This holiday season, I am committing to a whole new approach. In order to be fully present for my loved ones, I need to take care of me. My plan centers around Mindful Self-Compassion; with an added focus of paying attention to what my body needs.  I describe this plan in my latest article in Thrive Global.

 

 

Thrive Global, by the way, turned One Year Old this month!  Congratulations to the founder Arianna Huffington!  I have been a contributor since the inaugural edition.  If you missed my first article in Thrive Global in December 2016 on Forgiveness, you can read it here.

But back to practicing Mindful Self-Compassion.  If you want to learn about this wonderful topic, look no further than Dr. Kristin Neff. Kristin Neff Phd is one of the world’s leading experts on self-compassion. She explains that with self-compassion, we give ourselves the same kindness and care we’d give to a good friend. This quote by Neff sums it up pretty well:

“You don’t want to beat yourself up for beating yourself up in the vain hope that it will somehow make you stop beating yourself up. Just as hate can’t conquer hate — but only strengthens and reinforces it — self-judgment can’t stop self-judgment.”

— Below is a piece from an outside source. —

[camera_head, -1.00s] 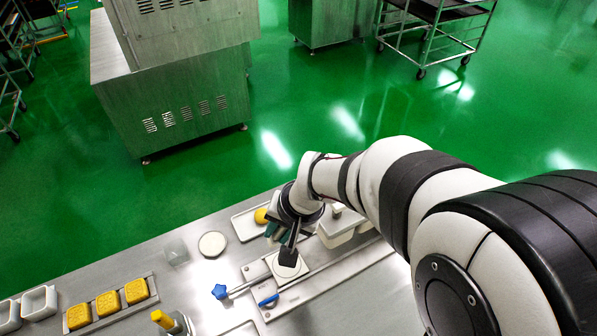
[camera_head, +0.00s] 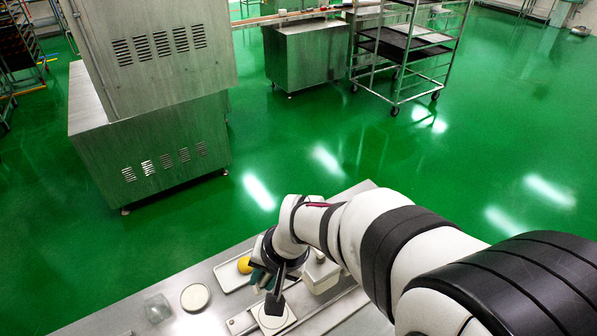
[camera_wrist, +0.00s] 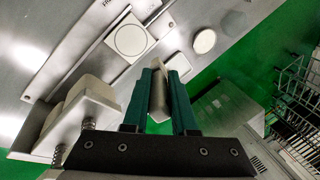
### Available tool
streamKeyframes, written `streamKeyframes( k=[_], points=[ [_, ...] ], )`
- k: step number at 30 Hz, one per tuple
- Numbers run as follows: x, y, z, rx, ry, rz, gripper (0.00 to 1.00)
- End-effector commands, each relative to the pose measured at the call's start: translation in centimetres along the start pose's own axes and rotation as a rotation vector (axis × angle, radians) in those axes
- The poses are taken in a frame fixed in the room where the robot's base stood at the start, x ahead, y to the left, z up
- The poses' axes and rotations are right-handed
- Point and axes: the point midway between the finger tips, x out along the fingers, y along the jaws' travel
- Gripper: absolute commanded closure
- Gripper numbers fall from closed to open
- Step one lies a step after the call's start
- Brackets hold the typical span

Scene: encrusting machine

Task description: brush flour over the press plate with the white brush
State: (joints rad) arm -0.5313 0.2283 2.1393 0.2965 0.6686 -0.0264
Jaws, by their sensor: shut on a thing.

This holiday season, by treating myself like I’d treat a loved one, I’m hoping to increase my emotional well-being and resilience. Here’s my plan:

  1. Take time for myself

During the holidays, we are so quick to give our time and energy that we can end up feeling completely depleted. This holiday season, I plan to take the time each day to check in with myself: “How am I feeling?” “Have I done something good for me today?” This will require setting boundaries with others as well as myself. I don’t have to do everything for everyone these holidays. I commit to taking time to just be; to go on walks and to read. I don’t have to bake the cookies and host the community carolling party. I can choose to stay home and read with a cup of tea instead of joining one more holiday party. Self-care and self-compassion bring me peace and joy, which in turn will allow me to bring peace and joy to those around me.

2. Slow down and meditate

Part of my plan to take care of myself will include making sure I have plenty of time for me, and just plenty of time period. The holiday season tends to be a time of rushing around, hurrying from one event to the next. This year I plan to focus on many mini moments of mindfulness as Andy Puddicombe refers to it in his program, Headspace. And I’ll make sure I make time in my busy schedule to meditate. I know that those 15–20 minutes in the morning make all the difference to the other 23 + hours in the day.

3. Gratitude

I know from experience that when I’m in a place of gratitude everything in my life just works and feels better. Neuroscience has proven that actively practicing gratitude protects your brain from stress and depression. Recent research shows that even just thinking about what I am grateful for increases dopamine and serotonin. But, I’m not just going to think about what I’m grateful for, I commit to writing down three positive things that I’m thankful for every morning in my journal. I have learned that this simple activity trains my brain to be more positive by looking for the good in life rather than the bad. And I plan to share my appreciation too, to articulate my gratitude to others. These simple statements of gratitude to others for who they are and what they are doing are like small gifts, often appreciated more than that box of chocolates.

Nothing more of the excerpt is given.